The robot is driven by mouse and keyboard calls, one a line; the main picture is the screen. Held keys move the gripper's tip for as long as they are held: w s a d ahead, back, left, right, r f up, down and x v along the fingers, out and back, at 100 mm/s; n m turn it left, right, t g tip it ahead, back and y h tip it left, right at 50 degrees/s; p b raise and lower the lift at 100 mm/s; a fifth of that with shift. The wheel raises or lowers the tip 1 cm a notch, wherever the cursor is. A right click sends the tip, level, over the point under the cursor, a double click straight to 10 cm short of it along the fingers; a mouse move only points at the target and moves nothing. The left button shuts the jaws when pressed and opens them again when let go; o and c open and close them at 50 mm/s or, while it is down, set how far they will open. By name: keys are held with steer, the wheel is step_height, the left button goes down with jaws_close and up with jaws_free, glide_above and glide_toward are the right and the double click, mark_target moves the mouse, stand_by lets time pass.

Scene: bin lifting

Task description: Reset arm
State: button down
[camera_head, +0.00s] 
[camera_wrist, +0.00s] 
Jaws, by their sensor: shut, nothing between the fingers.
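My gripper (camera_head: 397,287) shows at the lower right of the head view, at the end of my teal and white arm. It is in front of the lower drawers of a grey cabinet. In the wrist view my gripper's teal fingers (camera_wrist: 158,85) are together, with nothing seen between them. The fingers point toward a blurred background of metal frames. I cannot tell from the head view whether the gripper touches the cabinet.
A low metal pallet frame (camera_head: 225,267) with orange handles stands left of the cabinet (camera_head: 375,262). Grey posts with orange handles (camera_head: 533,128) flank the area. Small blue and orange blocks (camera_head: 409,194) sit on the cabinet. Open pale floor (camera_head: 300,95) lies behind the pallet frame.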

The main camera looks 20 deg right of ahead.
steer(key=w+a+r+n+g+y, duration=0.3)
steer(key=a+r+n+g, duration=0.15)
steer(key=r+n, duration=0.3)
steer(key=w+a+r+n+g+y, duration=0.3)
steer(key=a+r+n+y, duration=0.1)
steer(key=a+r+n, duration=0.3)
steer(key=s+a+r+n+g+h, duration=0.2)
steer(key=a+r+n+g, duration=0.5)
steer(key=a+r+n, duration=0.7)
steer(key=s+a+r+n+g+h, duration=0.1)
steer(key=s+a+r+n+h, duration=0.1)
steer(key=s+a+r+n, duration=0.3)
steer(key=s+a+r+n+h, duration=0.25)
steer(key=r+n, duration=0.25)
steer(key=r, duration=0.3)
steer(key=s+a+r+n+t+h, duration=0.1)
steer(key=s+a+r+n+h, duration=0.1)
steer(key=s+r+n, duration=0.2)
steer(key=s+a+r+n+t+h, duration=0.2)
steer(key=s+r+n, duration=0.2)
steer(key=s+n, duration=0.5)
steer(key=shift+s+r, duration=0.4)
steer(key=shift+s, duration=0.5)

- [TASK REQUIREMENTS] Each line of the listing should be echoed back exactly.

- [OUTPUT OF THE TASK]
The robot is driven by mouse and keyboard calls, one a line; the main picture is the screen. Held keys move the gripper's tip for as long as they are held: w s a d ahead, back, left, right, r f up, down and x v along the fingers, out and back, at 100 mm/s; n m turn it left, right, t g tip it ahead, back and y h tip it left, right at 50 degrees/s; p b raise and lower the lift at 100 mm/s; a fifth of that with shift. The wheel raises or lowers the tip 1 cm a notch, wherever the cursor is. A right click sends the tip, level, over the point under the cursor, a double click straight to 10 cm short of it along the fingers; a mouse move only points at the target and moves nothing. The left button shuts the jaws when pressed and opens them again when let go; o and c open and close them at 50 mm/s or, while it is down, set how far they will open. By name: keys are held with steer, the wheel is step_height, the left button goes down with jaws_close and up with jaws_free, glide_above and glide_toward are the right and the double click, mark_target moves the mouse, stand_by lets time pass.

Scene: bin lifting

Task description: Reset arm
State: button down
[camera_head, +0.00s] 
[camera_wrist, +0.00s] 
Jaws, by their sensor: shut, nothing between the fingers.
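My gripper (camera_head: 397,287) shows at the lower right of the head view, at the end of my teal and white arm. It is in front of the lower drawers of a grey cabinet. In the wrist view my gripper's teal fingers (camera_wrist: 158,85) are together, with nothing seen between them. The fingers point toward a blurred background of metal frames. I cannot tell from the head view whether the gripper touches the cabinet.
A low metal pallet frame (camera_head: 225,267) with orange handles stands left of the cabinet (camera_head: 375,262). Grey posts with orange handles (camera_head: 533,128) flank the area. Small blue and orange blocks (camera_head: 409,194) sit on the cabinet. Open pale floor (camera_head: 300,95) lies behind the pallet frame.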

The main camera looks 20 deg right of ahead.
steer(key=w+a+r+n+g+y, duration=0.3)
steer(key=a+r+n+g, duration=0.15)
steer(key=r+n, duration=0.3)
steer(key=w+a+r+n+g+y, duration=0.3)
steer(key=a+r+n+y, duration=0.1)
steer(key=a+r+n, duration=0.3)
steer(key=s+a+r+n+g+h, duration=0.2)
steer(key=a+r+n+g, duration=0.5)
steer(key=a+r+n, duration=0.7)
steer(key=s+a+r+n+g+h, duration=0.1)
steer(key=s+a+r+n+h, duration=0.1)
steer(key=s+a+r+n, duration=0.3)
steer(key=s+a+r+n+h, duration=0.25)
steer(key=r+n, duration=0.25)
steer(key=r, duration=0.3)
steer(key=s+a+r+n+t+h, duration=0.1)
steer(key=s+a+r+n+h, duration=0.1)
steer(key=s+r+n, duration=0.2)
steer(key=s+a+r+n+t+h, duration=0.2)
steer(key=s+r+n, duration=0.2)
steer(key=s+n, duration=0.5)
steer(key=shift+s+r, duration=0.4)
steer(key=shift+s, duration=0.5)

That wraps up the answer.